* _What the task requires_:
Of the records that follow, copy only the lines from the line containing "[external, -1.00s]" to the line containing "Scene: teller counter", both included, exactly as written.

* _Task inputs_:
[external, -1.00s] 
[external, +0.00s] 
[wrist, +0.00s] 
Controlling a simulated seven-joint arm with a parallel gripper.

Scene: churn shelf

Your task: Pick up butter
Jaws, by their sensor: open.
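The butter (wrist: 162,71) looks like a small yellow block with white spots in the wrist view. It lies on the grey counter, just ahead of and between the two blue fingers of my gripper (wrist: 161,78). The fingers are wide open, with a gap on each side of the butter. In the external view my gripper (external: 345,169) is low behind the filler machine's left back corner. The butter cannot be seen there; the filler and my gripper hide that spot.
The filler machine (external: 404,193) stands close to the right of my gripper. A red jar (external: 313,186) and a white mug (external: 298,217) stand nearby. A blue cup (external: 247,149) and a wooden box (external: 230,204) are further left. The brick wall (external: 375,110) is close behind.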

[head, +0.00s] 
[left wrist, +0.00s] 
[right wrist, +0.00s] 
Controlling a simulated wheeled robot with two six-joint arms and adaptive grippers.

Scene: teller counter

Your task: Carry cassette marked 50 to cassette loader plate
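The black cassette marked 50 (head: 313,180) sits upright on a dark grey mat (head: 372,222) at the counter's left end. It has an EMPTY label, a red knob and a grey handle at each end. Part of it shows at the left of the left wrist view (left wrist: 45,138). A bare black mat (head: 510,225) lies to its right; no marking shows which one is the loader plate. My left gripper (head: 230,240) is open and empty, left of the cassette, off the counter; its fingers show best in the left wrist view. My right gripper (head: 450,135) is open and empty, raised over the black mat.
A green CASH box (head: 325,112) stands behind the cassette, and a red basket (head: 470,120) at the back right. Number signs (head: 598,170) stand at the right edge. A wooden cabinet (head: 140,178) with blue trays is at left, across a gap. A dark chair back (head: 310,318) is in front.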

--

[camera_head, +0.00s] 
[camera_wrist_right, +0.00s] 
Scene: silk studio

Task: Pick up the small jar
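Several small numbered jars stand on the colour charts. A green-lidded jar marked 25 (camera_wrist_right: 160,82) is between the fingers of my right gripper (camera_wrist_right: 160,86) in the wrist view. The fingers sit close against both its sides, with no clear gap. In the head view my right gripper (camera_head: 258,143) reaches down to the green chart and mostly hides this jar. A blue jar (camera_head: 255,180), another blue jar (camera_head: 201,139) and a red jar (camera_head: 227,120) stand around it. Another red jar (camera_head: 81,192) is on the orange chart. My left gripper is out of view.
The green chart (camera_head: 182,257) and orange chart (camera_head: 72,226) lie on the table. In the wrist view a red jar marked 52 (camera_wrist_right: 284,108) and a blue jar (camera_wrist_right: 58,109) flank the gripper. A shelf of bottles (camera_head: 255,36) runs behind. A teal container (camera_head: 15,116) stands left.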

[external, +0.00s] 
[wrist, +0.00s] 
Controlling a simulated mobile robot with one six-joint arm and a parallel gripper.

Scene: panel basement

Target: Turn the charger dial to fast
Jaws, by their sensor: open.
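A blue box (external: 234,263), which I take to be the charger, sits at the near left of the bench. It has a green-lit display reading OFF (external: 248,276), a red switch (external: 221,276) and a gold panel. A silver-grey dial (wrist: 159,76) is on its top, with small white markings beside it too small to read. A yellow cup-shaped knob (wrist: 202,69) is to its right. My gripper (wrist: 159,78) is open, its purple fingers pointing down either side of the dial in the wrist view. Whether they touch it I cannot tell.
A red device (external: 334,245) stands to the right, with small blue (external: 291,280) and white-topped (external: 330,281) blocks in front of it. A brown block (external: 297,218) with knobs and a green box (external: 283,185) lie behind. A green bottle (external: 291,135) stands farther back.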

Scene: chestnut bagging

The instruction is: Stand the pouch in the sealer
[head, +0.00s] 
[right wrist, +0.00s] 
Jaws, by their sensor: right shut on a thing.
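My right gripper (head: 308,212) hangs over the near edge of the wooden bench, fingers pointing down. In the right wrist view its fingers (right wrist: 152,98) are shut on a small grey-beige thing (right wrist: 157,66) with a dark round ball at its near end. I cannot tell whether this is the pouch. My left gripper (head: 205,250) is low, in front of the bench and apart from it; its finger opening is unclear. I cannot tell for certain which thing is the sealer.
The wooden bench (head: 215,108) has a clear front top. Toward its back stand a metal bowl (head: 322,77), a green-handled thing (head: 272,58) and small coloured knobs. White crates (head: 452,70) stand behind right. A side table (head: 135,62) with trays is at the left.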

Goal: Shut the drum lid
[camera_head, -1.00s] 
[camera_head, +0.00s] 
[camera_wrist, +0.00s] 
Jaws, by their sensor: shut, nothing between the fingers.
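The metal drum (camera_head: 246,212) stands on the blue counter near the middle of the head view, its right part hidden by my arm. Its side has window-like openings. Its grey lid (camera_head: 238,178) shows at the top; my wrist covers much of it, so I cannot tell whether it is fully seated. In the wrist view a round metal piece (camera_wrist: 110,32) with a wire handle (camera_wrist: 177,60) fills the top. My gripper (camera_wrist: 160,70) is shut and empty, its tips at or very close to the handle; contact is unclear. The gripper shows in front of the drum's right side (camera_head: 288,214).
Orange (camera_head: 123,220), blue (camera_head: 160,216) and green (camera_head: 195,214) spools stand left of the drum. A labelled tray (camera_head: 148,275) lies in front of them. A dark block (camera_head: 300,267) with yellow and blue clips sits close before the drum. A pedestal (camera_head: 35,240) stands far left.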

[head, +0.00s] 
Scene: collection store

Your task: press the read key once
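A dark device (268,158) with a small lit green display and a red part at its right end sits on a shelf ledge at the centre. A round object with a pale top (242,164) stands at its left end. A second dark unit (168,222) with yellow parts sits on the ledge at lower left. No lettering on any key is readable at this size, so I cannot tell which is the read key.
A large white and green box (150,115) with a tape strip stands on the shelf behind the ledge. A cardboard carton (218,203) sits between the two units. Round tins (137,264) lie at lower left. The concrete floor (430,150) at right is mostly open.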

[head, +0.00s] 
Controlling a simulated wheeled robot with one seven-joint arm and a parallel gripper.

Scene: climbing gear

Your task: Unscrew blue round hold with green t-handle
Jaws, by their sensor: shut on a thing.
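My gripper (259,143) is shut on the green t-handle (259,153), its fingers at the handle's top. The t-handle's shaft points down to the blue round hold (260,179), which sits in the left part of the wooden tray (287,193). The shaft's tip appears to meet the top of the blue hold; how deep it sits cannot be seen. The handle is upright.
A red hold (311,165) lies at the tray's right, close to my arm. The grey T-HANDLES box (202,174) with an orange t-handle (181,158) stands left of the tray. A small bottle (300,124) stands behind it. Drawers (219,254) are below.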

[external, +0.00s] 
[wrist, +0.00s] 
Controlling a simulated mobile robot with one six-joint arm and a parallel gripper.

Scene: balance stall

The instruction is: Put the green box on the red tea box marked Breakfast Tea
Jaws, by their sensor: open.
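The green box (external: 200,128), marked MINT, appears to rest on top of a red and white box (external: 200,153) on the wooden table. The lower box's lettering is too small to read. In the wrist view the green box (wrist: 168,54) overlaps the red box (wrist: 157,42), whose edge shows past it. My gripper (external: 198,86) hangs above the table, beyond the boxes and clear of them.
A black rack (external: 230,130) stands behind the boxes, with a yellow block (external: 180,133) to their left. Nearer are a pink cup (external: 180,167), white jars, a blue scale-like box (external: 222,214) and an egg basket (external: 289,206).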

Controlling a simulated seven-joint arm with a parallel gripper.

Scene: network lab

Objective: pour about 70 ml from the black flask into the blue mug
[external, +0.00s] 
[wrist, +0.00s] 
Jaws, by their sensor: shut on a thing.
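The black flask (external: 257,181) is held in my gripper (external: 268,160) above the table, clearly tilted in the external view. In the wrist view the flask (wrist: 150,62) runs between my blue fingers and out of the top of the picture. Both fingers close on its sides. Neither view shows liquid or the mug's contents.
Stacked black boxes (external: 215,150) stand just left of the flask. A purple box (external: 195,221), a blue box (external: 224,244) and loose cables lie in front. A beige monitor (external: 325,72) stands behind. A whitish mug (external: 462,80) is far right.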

* _The reply_:
[external, -1.00s] 
[external, +0.00s] 
[wrist, +0.00s] 
Controlling a simulated seven-joint arm with a parallel gripper.

Scene: churn shelf

Your task: Pick up butter
Jaws, by their sensor: open.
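The butter (wrist: 162,71) looks like a small yellow block with white spots in the wrist view. It lies on the grey counter, just ahead of and between the two blue fingers of my gripper (wrist: 161,78). The fingers are wide open, with a gap on each side of the butter. In the external view my gripper (external: 345,169) is low behind the filler machine's left back corner. The butter cannot be seen there; the filler and my gripper hide that spot.
The filler machine (external: 404,193) stands close to the right of my gripper. A red jar (external: 313,186) and a white mug (external: 298,217) stand nearby. A blue cup (external: 247,149) and a wooden box (external: 230,204) are further left. The brick wall (external: 375,110) is close behind.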

[head, +0.00s] 
[left wrist, +0.00s] 
[right wrist, +0.00s] 
Controlling a simulated wheeled robot with two six-joint arms and adaptive grippers.

Scene: teller counter

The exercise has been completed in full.